> PROBLEM DESCRIPTION
Among the records below, find each line that includes the string "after" and copy it.

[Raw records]
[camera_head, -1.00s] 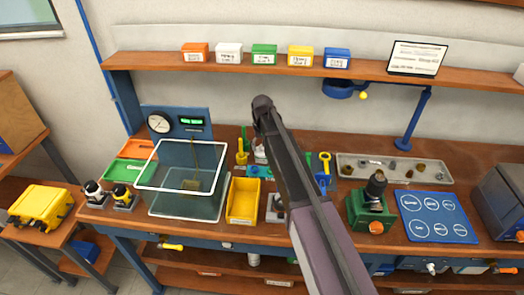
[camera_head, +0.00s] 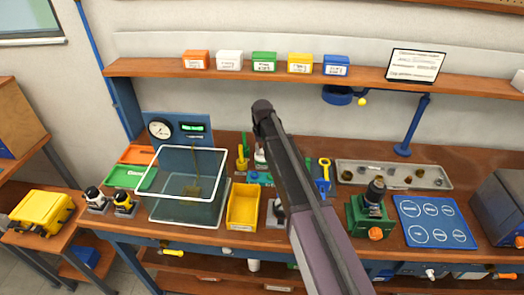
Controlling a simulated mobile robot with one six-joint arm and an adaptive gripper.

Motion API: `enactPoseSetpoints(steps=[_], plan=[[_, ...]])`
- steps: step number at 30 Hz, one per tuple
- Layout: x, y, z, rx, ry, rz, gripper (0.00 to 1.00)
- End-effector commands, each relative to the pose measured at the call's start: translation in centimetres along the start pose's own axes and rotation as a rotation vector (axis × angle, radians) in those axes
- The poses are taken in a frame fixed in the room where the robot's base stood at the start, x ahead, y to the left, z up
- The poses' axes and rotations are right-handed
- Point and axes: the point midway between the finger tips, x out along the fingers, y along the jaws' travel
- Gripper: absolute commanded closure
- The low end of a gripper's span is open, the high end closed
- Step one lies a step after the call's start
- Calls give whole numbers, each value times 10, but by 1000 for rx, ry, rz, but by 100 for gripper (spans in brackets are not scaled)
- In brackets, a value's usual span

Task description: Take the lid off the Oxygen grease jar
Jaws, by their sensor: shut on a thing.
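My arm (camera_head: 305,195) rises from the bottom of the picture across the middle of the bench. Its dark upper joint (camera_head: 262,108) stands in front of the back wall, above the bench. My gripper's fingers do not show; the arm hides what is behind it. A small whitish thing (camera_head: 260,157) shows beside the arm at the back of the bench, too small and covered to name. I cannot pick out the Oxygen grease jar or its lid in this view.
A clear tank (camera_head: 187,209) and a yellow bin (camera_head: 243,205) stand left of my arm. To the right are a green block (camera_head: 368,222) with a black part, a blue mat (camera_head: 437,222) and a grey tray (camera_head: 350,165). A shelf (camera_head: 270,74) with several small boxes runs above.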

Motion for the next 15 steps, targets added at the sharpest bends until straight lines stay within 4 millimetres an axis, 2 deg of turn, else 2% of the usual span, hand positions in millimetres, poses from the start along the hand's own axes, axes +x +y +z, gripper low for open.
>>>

* * *

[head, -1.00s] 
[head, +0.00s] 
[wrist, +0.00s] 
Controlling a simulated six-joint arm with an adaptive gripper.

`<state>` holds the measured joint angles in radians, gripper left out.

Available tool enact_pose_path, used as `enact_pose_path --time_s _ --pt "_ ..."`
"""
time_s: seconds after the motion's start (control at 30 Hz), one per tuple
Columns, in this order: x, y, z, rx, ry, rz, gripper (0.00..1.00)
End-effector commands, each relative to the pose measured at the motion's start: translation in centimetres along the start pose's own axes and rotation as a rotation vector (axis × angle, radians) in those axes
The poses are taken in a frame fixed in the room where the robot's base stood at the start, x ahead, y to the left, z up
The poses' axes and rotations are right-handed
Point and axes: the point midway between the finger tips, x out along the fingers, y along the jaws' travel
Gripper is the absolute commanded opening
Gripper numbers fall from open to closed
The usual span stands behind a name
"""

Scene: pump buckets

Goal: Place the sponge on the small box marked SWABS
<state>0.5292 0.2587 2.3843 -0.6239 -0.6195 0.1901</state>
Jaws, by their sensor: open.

> ANSWER IN FULL
- Step one lies a step after the call's start
time_s: seconds after the motion's start (control at 30 Hz), one per tuple

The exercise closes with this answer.